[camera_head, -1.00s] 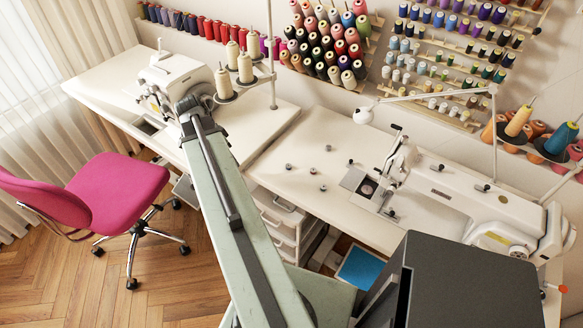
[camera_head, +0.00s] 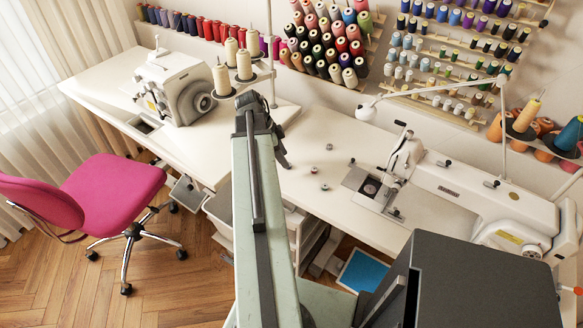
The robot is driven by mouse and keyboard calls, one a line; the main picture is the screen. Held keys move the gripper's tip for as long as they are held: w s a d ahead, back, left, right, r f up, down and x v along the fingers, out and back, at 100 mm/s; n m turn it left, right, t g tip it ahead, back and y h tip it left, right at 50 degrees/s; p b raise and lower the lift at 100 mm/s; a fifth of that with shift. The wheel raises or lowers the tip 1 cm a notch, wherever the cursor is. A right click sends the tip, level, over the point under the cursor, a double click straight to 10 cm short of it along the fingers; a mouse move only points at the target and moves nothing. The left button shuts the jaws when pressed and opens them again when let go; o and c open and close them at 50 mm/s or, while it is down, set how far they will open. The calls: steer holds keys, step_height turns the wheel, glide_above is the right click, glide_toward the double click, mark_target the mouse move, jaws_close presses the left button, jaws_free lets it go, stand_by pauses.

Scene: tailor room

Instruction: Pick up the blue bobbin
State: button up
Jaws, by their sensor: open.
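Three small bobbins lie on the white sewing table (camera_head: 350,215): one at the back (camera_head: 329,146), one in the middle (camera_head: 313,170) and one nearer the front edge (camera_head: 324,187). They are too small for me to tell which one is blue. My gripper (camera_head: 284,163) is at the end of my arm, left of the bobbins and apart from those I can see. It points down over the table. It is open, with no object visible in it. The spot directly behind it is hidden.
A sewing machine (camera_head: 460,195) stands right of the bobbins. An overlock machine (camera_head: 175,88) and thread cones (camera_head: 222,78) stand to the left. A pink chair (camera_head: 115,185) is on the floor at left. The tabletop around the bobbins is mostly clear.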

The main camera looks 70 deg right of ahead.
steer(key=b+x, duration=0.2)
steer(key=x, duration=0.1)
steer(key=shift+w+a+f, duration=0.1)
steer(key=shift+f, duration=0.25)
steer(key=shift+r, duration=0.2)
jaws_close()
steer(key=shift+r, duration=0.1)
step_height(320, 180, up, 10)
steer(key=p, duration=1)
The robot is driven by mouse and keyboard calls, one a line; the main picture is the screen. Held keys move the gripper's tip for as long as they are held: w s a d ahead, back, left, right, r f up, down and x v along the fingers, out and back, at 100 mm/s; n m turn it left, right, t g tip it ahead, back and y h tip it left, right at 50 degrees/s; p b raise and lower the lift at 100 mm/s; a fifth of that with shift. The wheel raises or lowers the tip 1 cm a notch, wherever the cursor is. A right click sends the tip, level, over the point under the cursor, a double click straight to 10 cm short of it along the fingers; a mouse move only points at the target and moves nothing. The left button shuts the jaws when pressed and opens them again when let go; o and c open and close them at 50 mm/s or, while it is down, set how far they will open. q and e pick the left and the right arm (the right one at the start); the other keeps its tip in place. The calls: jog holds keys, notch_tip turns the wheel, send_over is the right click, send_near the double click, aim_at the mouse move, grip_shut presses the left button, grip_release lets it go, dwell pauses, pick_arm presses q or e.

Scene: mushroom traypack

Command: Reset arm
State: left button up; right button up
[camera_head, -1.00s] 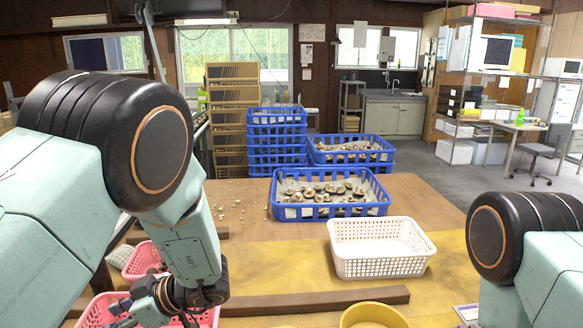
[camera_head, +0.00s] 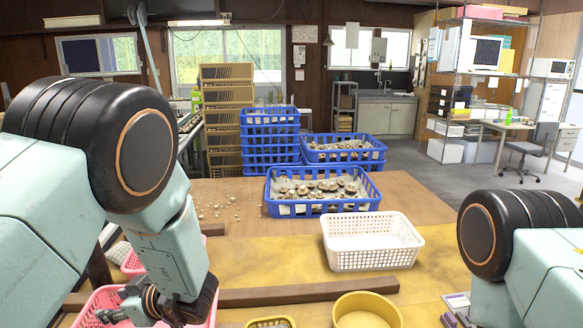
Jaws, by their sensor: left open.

■ ■ ■ ■ ■ ■ ■

Set exercise: Repeat every record above exactly, but leave out any pictures.

Task result:
[camera_head, -1.00s] 
[camera_head, +0.00s] 
The robot is driven by mouse and keyboard calls, one a line; the main picture is the screen. Held keys move the gripper's tip for as long as they are held: w s a d ahead, back, left, right, r f up, down and x v along the fingers, out and back, at 100 mm/s; n m turn it left, right, t g tip it ahead, back and y h tip it left, right at 50 degrees/s; p b raise and lower the lift at 100 mm/s; a fifth of that with shift. The wheel raises or lowers the tip 1 cm a notch, wherever the cursor is. A right click sends the tip, level, over the point under the cursor, a double click straight to 10 cm short of it along the fingers; a mouse move only points at the target and moves nothing. The left button shuts the jaws when pressed and opens them again when let go; o and c open and close them at 50 mm/s or, while it is down, set how far they will open. The calls: steer holds keys, step_height turns the wheel, glide_above is the right click, glide_toward the double click, mark_target the mouse move, jaws_close presses the left button, jaws_free lets it go, stand_by pauses.

Scene: tailor room

Instruction: Pick up the blue bobbin
State: button up
Jaws, by their sensor: open.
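Three small bobbins lie on the white sewing table (camera_head: 350,215): one at the back (camera_head: 329,146), one in the middle (camera_head: 313,170) and one nearer the front edge (camera_head: 324,187). They are too small for me to tell which one is blue. My gripper (camera_head: 284,163) is at the end of my arm, left of the bobbins and apart from those I can see. It points down over the table. It is open, with no object visible in it. The spot directly behind it is hidden.
A sewing machine (camera_head: 460,195) stands right of the bobbins. An overlock machine (camera_head: 175,88) and thread cones (camera_head: 222,78) stand to the left. A pink chair (camera_head: 115,185) is on the floor at left. The tabletop around the bobbins is mostly clear.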

The main camera looks 70 deg right of ahead.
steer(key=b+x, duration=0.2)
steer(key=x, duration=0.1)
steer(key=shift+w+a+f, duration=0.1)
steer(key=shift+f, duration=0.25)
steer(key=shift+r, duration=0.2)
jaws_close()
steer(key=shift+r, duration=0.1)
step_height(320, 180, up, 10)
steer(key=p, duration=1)
The robot is driven by mouse and keyboard calls, one a line; the main picture is the screen. Held keys move the gripper's tip for as long as they are held: w s a d ahead, back, left, right, r f up, down and x v along the fingers, out and back, at 100 mm/s; n m turn it left, right, t g tip it ahead, back and y h tip it left, right at 50 degrees/s; p b raise and lower the lift at 100 mm/s; a fifth of that with shift. The wheel raises or lowers the tip 1 cm a notch, wherever the cursor is. A right click sends the tip, level, over the point under the cursor, a double click straight to 10 cm short of it along the fingers; a mouse move only points at the target and moves nothing. The left button shuts the jaws when pressed and opens them again when let go; o and c open and close them at 50 mm/s or, while it is down, set how far they will open. q and e pick the left and the right arm (the right one at the start); the other keeps its tip in place. The calls: jog holds keys, notch_tip turns the wheel, send_over is the right click, send_near the double click, aim_at the mouse move, grip_shut presses the left button, grip_release lets it go, dwell pauses, pick_arm presses q or e.

Scene: mushroom traypack

Command: Reset arm
State: left button up; right button up
[camera_head, -1.00s] 
[camera_head, +0.00s] 
Jaws, by their sensor: left open.

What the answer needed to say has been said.